Merging several SVN repositories into one

Merging several SVN repositories into one

The source code at Spacemetric has been split over several reasons for years. The main reason was that some customers were having access to part of our code, while some other parts were to be kept private. This makes working with branches a real nightmare, and we lately decided to merge our repositories back together for this reason.

The task ahead : Merge 3 different repositories together for a total of around 16k commits, that hold roughly the same structure of folders. One catch though : It is imperative not to lose the commit history.

I looked around on the internet without finding anything really satisfactory. So I ended up rolling my own solution. Here is how I have done it.

Backing up

The first thing to do is obviously to backup the repositories. You don't want to do anything that is gonna spoil your codebase! Here, it is important to backup the server side repo, not your local checkout

On my machine, the repositories are stored in /spacemetric/svn, and the repositories that I want to merge are called main, ext-video and public.

On my machine, this gives us :

$ cd /spacemetric/svn
$ svnadmin dump main >  /spacemetric/shared/jll/svnstuff/main_last.dump
$ svnadmin dump ext-video >  /spacemetric/shared/jll/svnstuff/video_last.dump
$ svnadmin dump public >  /spacemetric/shared/jll/svnstuff/public_last.dump

And as the main repo is for us the most critical, and I am never sure enough of what I do, I also made a folder copy of the repository :

$ cp -rp main main_backup

Creating the new repository

Here, it is worth noting that we decided to create a brand new repository for this, in order to keep the old repositories intact but also to make clear for everybody in a team what happened (by having them making a checkout from scratch).

As the main repo contains most commits, I decided that I wanted to merge ext-video and public in main. So I started by creating a new repository that was based on the main repo. Which give us :

$ svnadmin create spacemetric # Creating the new repository
$ cd spacemetric
$ svnadmin load . < /spacemetric/shared/jll/svnstuff/main_last.dump # Loading main into the new repo

Merging repositories

The next step was to insert the content of the ext-video and public repositories into the freshly created spacemetric repo. This is pretty simple to do :
First we create subfolders for public and video inside spacemetric:

$ svn mkdir svn+ssh:// --message "Added the public-repo folder to merge public repository."
$ svn mkdir svn+ssh:// --message "Added the video-repo folder to merge video repository."

And then load the content of the repository into the subfolders:

$ svnadmin load . --parent-dir public-repo < /spacemetric/shared/jll/svnstuff/public_last.dump
$ svnadmin load . --parent-dir video-repo < /spacemetric/shared/jll/svnstuff/video_last.dump

It is interesting to note here that if no commits are lost in this process, the order and reference of the commits are changed. In this case, the public commits are rolled on top of the spacemetric commits, and then the video commits are rolled on top of this. Basically, it looks like the video repo has been created last and all commits have been made there one after the other.

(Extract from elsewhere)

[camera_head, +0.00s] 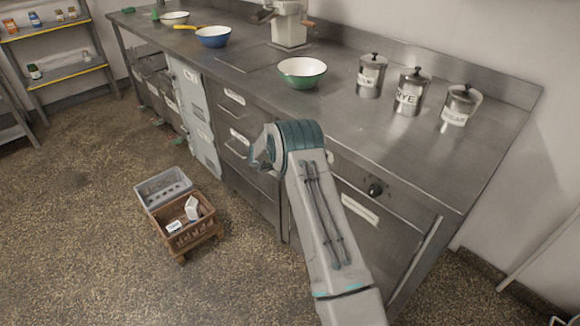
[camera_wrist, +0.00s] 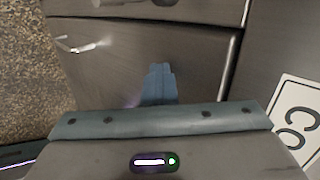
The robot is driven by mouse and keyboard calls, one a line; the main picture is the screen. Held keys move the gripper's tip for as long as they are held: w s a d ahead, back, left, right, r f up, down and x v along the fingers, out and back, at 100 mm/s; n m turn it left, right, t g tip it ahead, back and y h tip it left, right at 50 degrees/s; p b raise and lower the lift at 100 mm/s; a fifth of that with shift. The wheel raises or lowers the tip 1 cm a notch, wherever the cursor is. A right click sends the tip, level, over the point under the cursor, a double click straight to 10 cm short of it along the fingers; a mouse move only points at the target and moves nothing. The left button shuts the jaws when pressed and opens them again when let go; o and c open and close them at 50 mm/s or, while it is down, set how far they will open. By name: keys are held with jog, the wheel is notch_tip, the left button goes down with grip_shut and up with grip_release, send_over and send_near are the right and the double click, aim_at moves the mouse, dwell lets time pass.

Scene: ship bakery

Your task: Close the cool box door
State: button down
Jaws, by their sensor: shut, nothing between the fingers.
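A pale grey-green door (camera_head: 195,115) with labels stands in the counter front, left of the drawers. It may be the cool box door; whether it is ajar is unclear. A steel front (camera_head: 385,235) with a knob and white label is at the right. In the wrist view, a label (camera_wrist: 292,118) beginning "Co" is cut off by the right edge, so I cannot tell which front is the cool box. My gripper (camera_head: 255,160) is in front of the drawers, right of the pale door. Its shut, empty fingers (camera_wrist: 158,72) point toward a steel front (camera_wrist: 165,45).
Two crates, grey (camera_head: 162,185) and brown (camera_head: 190,225), stand on the floor left of my gripper. Bowls, including a green one (camera_head: 302,72), and several canisters (camera_head: 410,92) stand on the steel counter (camera_head: 345,125). The floor at the left is open.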

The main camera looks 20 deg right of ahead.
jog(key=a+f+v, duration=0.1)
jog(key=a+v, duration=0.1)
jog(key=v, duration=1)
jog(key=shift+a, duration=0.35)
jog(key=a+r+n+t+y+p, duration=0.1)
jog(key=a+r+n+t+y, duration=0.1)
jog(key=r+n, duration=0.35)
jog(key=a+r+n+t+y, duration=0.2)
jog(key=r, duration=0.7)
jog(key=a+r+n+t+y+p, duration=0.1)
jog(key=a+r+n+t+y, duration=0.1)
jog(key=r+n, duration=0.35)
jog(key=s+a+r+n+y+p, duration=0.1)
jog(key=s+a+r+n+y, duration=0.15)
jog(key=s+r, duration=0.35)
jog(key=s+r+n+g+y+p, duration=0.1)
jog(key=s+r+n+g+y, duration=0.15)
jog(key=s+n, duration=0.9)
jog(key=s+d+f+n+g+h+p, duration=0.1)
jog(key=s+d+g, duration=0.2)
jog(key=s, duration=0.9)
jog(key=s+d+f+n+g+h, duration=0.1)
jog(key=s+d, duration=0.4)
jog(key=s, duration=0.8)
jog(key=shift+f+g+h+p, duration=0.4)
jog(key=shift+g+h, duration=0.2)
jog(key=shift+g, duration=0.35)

The commit history is still complete, but the relative order is now different.

Cleaning things up

This is close from what I want, but not quite yet. I already said that all my repos have the same structure, so simply having subfolders won't cut it. Ti try to make things simple, here was the situation before the merge:

- main #SVN repository
  - test
  - spacemetric
  - eclipse
- video # SVN repository
  - eclipse
- public # SVN repository
  - eclipse

Here is the current situation :

- spacemetric # SVN repository
  - test
  - spacemetric
  - eclipse
  - video_repo # subfolder
    - eclipse
  - public_repo # subfolder
    - eclipse

And here is what I want to achieve in the end :

- spacemetric # SVN repository
  - test
  - spacemetric
  - eclipse # contains the code from main, video and public

Well, the easiest way I found to do this was to do folder operations on the client side. As all repos contained code that was non redundant I was pretty sure there would be no conflict so the process was rather quick and easy. On my local machine, here is what I have done :

$ svn checkout svn+ssh://

And then using Tortoise (I hate the SVN command line) I simply moved the eclipse folder from video and public into the main eclipse folder and commited. This was a pretty big and scary commit but everything turned out fine.

Wrapping up

Last but not least, I made sure everybody has to switch to the new repository by adding a pre-commit hook to the old repositories. Basically, anyone that would attempt to commit would get an error message back. Doing it was pretty simple. In the main, video and public /hooks/pre-commit folder I added the following bash script :

echo "No more commit here - this is an archive branch. Please use the Spacemetric repository instead." 1>&2
exit 1

Here it is, a clear, unique repository that will allow developers to start using branches easily without having nightmares!

The whole process was a bit tedious (16k commits, around 4 hours to do the whole process) and scary, but everything turned out fine and we never looked back.

My next objective now is to get us to switch from git to svn, as any sane person would do :). Using git-svn makes my life bareable for now.